» **OBJECTIVE**
Please quote the material exactly, every line of it.

» **GIVEN MATERIAL**
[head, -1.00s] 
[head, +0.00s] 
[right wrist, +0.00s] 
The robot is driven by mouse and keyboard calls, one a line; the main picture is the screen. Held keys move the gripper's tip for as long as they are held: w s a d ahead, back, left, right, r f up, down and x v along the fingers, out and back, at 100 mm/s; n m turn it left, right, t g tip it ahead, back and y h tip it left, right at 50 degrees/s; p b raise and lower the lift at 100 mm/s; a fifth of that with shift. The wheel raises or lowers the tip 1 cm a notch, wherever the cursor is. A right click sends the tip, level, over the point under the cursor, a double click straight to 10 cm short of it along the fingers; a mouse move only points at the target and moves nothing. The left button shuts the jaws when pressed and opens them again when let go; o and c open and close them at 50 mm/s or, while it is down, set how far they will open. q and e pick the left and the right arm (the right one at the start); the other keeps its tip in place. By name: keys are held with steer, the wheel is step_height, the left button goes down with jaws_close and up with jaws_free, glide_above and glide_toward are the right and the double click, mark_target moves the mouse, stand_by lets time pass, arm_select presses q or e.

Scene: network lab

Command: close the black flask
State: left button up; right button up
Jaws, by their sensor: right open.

» **SOLUTION BELOW**
[head, -1.00s] 
[head, +0.00s] 
[right wrist, +0.00s] 
The robot is driven by mouse and keyboard calls, one a line; the main picture is the screen. Held keys move the gripper's tip for as long as they are held: w s a d ahead, back, left, right, r f up, down and x v along the fingers, out and back, at 100 mm/s; n m turn it left, right, t g tip it ahead, back and y h tip it left, right at 50 degrees/s; p b raise and lower the lift at 100 mm/s; a fifth of that with shift. The wheel raises or lowers the tip 1 cm a notch, wherever the cursor is. A right click sends the tip, level, over the point under the cursor, a double click straight to 10 cm short of it along the fingers; a mouse move only points at the target and moves nothing. The left button shuts the jaws when pressed and opens them again when let go; o and c open and close them at 50 mm/s or, while it is down, set how far they will open. q and e pick the left and the right arm (the right one at the start); the other keeps its tip in place. By name: keys are held with steer, the wheel is step_height, the left button goes down with jaws_close and up with jaws_free, glide_above and glide_toward are the right and the double click, mark_target moves the mouse, stand_by lets time pass, arm_select presses q or e.

Scene: network lab

Command: close the black flask
State: left button up; right button up
Jaws, by their sensor: right open.

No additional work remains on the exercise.